Unposed-to-3D: Learning Simulation-Ready Vehicles from Real-World Images¶

Conference: CVPR 2026
arXiv: 2604.19257
Code: None
Area: Autonomous Driving / 3D Reconstruction
Keywords: Self-supervised 3D Reconstruction, Pose-free, 3D Gaussian Splatting, Simulation Assets, Camera Pose Prediction

TL;DR¶

Unposed-to-3D reconstructs "simulation-ready" 3D vehicles from real-world driving images using pure image supervision (without any 3D ground truth or camera pose annotations). By utilizing a camera prediction head to estimate poses and backpropagating image reconstruction losses through differentiable rendering to the geometry—combined with scale prediction and lighting harmonization modules—the reconstructed vehicles can be directly inserted into driving scenes with correct orientation, physical scale, and consistent lighting. This improves downstream 3D detection AP by approximately 1 point.

Background & Motivation¶

Background: Closed-loop driving simulation requires populating scenes with foreground vehicles. Current approaches follow two main paths: either reconstructing vehicles directly within a scene using NeRF/3DGS (e.g., ProtoCar, DreamCar) or generating 3D objects from single images using large object-level reconstruction/generative models (LRM, TRELLIS, LGM, etc.).

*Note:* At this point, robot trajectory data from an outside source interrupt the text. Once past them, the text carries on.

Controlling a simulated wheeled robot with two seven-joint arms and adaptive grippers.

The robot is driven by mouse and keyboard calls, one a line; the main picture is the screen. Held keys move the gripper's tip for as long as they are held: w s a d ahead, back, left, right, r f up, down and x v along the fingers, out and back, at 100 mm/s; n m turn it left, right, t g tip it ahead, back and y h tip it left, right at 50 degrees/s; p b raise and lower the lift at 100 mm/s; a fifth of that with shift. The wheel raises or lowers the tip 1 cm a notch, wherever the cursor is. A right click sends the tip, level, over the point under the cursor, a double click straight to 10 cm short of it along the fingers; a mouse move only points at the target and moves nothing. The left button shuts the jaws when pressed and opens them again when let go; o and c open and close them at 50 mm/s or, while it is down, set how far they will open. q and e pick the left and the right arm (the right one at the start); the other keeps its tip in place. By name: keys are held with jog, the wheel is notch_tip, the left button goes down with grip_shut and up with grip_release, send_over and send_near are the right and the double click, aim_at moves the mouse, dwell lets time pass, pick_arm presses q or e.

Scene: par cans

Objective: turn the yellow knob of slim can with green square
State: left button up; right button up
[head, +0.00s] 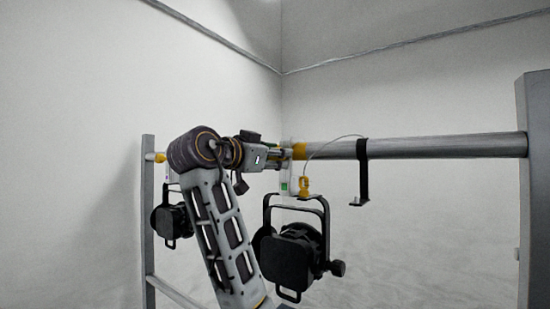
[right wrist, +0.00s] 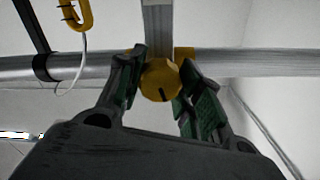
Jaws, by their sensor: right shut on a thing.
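The slim black can (head: 290,252) hangs from the horizontal pipe near the middle of the head view. A small green square (head: 284,186) shows on its light clamp. The yellow knob (right wrist: 161,80) with a dark mark sits at the clamp under the pipe in the right wrist view. My right gripper (right wrist: 160,82) has its two fingers on either side of the knob and is shut on it. In the head view the right gripper (head: 284,153) reaches the clamp at pipe height, and the knob is hard to make out there. My left gripper is not in view.
The grey pipe (head: 440,146) runs right to a grey post (head: 537,190). A black hook-shaped strap (head: 363,172) hangs on the pipe, with a safety cable and yellow carabiner (head: 304,186) nearby. Another can (head: 172,221) hangs at left, behind my arm.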

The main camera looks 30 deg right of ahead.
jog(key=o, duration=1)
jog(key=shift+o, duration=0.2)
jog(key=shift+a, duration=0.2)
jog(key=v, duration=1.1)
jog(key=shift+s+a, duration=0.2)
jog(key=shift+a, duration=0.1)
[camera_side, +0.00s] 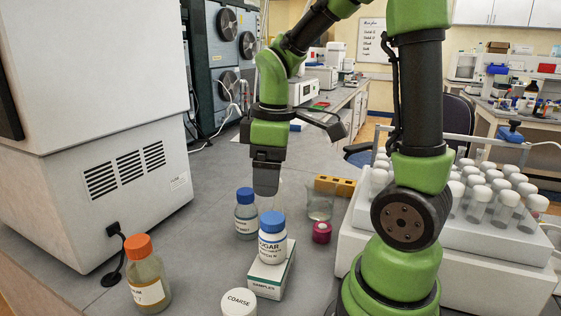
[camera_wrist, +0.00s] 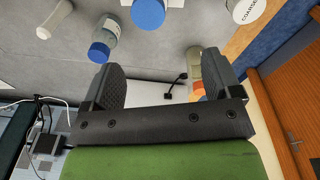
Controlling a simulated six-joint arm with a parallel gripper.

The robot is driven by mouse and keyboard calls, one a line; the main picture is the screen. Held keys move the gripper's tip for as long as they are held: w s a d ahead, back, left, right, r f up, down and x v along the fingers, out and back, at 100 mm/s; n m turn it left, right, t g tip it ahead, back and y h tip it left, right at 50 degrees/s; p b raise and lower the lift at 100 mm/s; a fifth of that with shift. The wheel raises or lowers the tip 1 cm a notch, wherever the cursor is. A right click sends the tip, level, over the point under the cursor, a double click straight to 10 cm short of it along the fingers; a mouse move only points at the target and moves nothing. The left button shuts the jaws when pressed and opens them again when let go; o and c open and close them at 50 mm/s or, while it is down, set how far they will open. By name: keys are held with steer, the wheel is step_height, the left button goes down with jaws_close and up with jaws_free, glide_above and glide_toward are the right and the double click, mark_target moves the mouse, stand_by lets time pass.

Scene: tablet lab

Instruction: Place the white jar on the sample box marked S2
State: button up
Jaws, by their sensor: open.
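The white jar (camera_side: 271,248) has a blue cap and a label reading SUGAR. It stands upright on a small white-and-green sample box (camera_side: 268,281). The box's lettering looks like SAMPLES; I cannot make out an S2 mark. In the wrist view the jar's blue cap (camera_wrist: 148,13) shows at the top edge, beyond the fingertips. My gripper (camera_side: 266,186) points down above and a little behind the jar, apart from it. The wrist view shows my gripper (camera_wrist: 163,80) with its two fingers wide apart and nothing between them.
A blue-capped bottle (camera_side: 246,222) stands close behind the jar. A white-capped COARSE container (camera_side: 239,303) is in front, and an orange-capped bottle (camera_side: 147,280) front left. A magenta-capped item (camera_side: 321,232) and a glass beaker (camera_side: 320,204) stand right. A rack of tubes (camera_side: 462,232) fills the right.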

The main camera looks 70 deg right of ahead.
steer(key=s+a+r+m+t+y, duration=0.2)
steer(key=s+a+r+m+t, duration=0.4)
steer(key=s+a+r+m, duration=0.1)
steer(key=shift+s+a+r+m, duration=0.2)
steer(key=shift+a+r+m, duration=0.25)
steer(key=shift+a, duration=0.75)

Limitations of Prior Work: Both paths face significant challenges. ① Reconstruction methods rely on posed images and 3D supervision; rendering artifacts or geometric collapses occur when viewpoints deviate from the training range. ② Generative models are mostly trained on synthetic datasets (ShapeNet/Objaverse), leading to a significant domain gap and a "synthetic look." More critically, their outputs have arbitrary poses and undetermined scales, requiring manual alignment and rescaling before insertion. ③ Visual inconsistencies in lighting, shadows, and weather occur when inserting pre-generated assets into target scenes.

Key Challenge: High-quality real 3D assets are scarce and expensive, while real 2D driving images are abundant. Can we bypass 3D supervision and learn 3D vehicles solely from massive real images? The obstacle lies in the lack of camera poses for differentiable rendering supervision, alongside an inherent ambiguity between geometry and camera parameters—a distant camera with a narrow FOV and distorted geometry may produce a "correct-looking" image, leading to geometric collapse during joint optimization.

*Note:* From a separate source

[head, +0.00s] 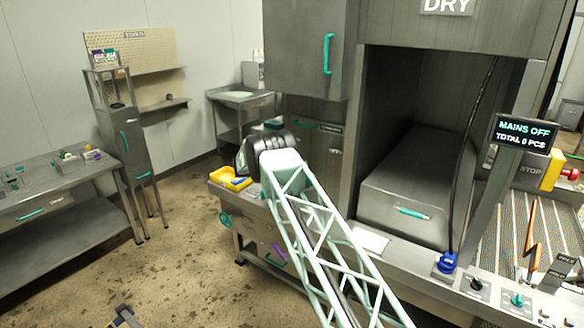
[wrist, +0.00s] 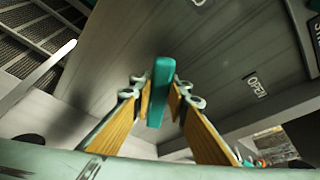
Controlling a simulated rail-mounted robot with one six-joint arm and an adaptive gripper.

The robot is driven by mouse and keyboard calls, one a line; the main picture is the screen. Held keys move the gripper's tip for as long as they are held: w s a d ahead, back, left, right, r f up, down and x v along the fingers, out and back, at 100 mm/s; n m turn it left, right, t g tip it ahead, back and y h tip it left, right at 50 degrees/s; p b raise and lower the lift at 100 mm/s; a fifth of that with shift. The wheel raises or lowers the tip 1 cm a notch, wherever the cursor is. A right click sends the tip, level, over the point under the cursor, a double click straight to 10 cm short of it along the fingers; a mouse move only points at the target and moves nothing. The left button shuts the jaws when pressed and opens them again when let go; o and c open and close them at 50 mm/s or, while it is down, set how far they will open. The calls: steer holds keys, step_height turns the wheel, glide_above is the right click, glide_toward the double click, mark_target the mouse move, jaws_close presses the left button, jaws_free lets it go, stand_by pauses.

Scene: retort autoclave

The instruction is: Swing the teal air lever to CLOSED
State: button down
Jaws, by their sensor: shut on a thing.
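In the wrist view, the teal air lever (wrist: 158,105) stands between the two yellow-padded fingers of my gripper (wrist: 161,90). The fingers are shut on it. An OPEN label (wrist: 255,85) is on the grey panel to the right of the lever. A CLOSED label cannot be read in the wrist view. In the head view, my dark wrist and pale arm reach toward the grey cabinet beside the chamber, and they hide the fingers and the gripped lever.
A yellow tray (head: 232,179) sits on the cart beside my wrist. The open chamber (head: 405,100) and a screen (head: 524,133) reading MAINS OFF are at right. A steel table (head: 50,200) stands at left, with clear floor between.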

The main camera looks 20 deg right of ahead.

Goal: (1) Reconstruct vehicles from real image sequences without 3D supervision or pose annotations; (2) Produce assets with fixed metric scales and poses for direct simulation use; (3) Automatically adapt assets to target scene lighting.

Key Insight: Driving data is naturally sequential, providing multi-frame temporal observations of the same vehicle. A network is first pre-trained on a small set of posed images to "guess" camera parameters, then scaled to massive unposed images where predicted poses drive differentiable rendering, using image reconstruction loss to self-supervise geometry.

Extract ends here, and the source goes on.